======== Source excerpt

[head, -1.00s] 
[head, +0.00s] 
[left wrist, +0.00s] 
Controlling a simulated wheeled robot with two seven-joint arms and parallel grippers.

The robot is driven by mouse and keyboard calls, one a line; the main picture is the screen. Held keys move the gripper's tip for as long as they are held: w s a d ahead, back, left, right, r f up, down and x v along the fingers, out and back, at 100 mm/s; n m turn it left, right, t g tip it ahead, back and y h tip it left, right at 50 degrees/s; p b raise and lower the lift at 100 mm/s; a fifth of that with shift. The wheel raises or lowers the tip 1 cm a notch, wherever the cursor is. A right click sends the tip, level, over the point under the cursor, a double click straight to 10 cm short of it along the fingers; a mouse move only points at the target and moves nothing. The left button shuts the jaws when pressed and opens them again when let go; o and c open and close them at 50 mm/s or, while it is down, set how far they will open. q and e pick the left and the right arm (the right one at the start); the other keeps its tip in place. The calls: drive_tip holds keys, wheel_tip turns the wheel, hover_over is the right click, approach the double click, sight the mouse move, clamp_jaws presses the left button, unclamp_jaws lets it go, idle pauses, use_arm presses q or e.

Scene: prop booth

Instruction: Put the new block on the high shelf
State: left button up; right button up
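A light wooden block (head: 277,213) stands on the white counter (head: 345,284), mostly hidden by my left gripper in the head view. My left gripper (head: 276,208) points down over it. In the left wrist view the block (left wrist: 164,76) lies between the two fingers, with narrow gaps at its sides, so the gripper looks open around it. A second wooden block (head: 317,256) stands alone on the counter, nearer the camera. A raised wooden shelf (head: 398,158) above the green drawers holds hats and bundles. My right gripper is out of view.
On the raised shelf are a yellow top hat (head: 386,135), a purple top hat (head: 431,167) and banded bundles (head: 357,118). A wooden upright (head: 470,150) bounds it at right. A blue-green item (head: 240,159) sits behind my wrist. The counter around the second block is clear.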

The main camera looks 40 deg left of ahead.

================

◆ Short problem ◆
Extract exactly and only these lines: the line containing "[left wrist, +0.00s]", the line containing "Instruction: Put the", and every line between them.

◆ Task answer ◆
[left wrist, +0.00s] 
Controlling a simulated wheeled robot with two seven-joint arms and parallel grippers.

The robot is driven by mouse and keyboard calls, one a line; the main picture is the screen. Held keys move the gripper's tip for as long as they are held: w s a d ahead, back, left, right, r f up, down and x v along the fingers, out and back, at 100 mm/s; n m turn it left, right, t g tip it ahead, back and y h tip it left, right at 50 degrees/s; p b raise and lower the lift at 100 mm/s; a fifth of that with shift. The wheel raises or lowers the tip 1 cm a notch, wherever the cursor is. A right click sends the tip, level, over the point under the cursor, a double click straight to 10 cm short of it along the fingers; a mouse move only points at the target and moves nothing. The left button shuts the jaws when pressed and opens them again when let go; o and c open and close them at 50 mm/s or, while it is down, set how far they will open. q and e pick the left and the right arm (the right one at the start); the other keeps its tip in place. The calls: drive_tip holds keys, wheel_tip turns the wheel, hover_over is the right click, approach the double click, sight the mouse move, clamp_jaws presses the left button, unclamp_jaws lets it go, idle pauses, use_arm presses q or e.

Scene: prop booth

Instruction: Put the new block on the high shelf

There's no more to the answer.